The morning after Thanksgiving, as many Americans were sleeping or shopping, Walmart workers were striking. In Hanover, Maryland, a handful of strikers were joined by hundreds of supporters for an 8:30 am rally in the cold. Smiling, uniformed, ten-foot-tall cardboard cutouts of employees were emblazoned with the workers’ grievances: poverty wages, miserly benefits, dignity denied.
The head of the labor group Jobs With Justice blasted Walmart for abusing workers and pushing public school privatization. Then the crowd marched, two-by-two and 400 strong, through a shopping-center parking lot. When they reached the outer edge of Walmart’s property, police were waiting to block them. “We’re just nervous,” said striker Barbara Elliot. “It’s new, what we’re doing, but we’re tired…We’re doing it for other generations, too.”
Labor strife at Walmart is nothing new. But in the retail giant’s half-century of existence, it’s never looked like this. On the heels of a series of failed organizing campaigns, unions and their allies are mounting the strongest-ever North American challenge to Walmart.

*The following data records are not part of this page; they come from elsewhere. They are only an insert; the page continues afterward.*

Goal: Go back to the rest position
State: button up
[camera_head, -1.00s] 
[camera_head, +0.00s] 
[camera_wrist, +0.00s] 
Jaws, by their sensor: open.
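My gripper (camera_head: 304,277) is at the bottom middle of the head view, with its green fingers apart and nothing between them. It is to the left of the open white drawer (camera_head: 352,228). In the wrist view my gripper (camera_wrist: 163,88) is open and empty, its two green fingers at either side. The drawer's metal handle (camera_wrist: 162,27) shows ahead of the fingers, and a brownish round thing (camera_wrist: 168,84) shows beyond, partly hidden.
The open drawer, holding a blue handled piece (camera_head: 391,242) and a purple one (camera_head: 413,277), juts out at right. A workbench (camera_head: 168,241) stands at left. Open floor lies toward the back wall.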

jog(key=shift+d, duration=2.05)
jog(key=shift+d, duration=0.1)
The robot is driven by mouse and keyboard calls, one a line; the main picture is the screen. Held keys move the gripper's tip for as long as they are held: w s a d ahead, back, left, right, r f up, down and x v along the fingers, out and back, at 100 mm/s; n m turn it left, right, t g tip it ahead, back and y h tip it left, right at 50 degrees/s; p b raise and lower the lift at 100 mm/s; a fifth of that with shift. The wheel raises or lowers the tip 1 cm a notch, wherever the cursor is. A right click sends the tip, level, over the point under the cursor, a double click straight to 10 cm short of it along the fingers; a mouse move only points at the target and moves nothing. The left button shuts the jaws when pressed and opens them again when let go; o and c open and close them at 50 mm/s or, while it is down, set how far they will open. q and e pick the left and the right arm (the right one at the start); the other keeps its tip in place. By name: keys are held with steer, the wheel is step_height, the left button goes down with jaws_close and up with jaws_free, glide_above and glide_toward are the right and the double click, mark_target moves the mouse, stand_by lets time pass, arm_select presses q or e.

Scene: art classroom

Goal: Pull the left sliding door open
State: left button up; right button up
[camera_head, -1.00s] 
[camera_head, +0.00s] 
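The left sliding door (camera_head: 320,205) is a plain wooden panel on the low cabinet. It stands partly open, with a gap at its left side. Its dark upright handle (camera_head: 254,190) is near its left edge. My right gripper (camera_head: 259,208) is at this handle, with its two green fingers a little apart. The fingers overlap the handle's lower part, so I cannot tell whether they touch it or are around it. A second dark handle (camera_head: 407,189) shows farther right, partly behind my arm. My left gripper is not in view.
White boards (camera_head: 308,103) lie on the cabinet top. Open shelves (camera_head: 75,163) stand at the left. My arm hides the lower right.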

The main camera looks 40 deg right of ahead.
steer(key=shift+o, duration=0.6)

The new campaign faces daunting odds and extreme versions of the hurdles facing US workers everywhere: employers on the warpath and labor laws tilted against employees. But with a new organizing strategy and a savvy focus on Walmart’s supply chain vulnerability, this attempt has come closer than any at forcing change from the dominant player in our economy—a necessary task if there’s ever to be a robust future for the US labor movement.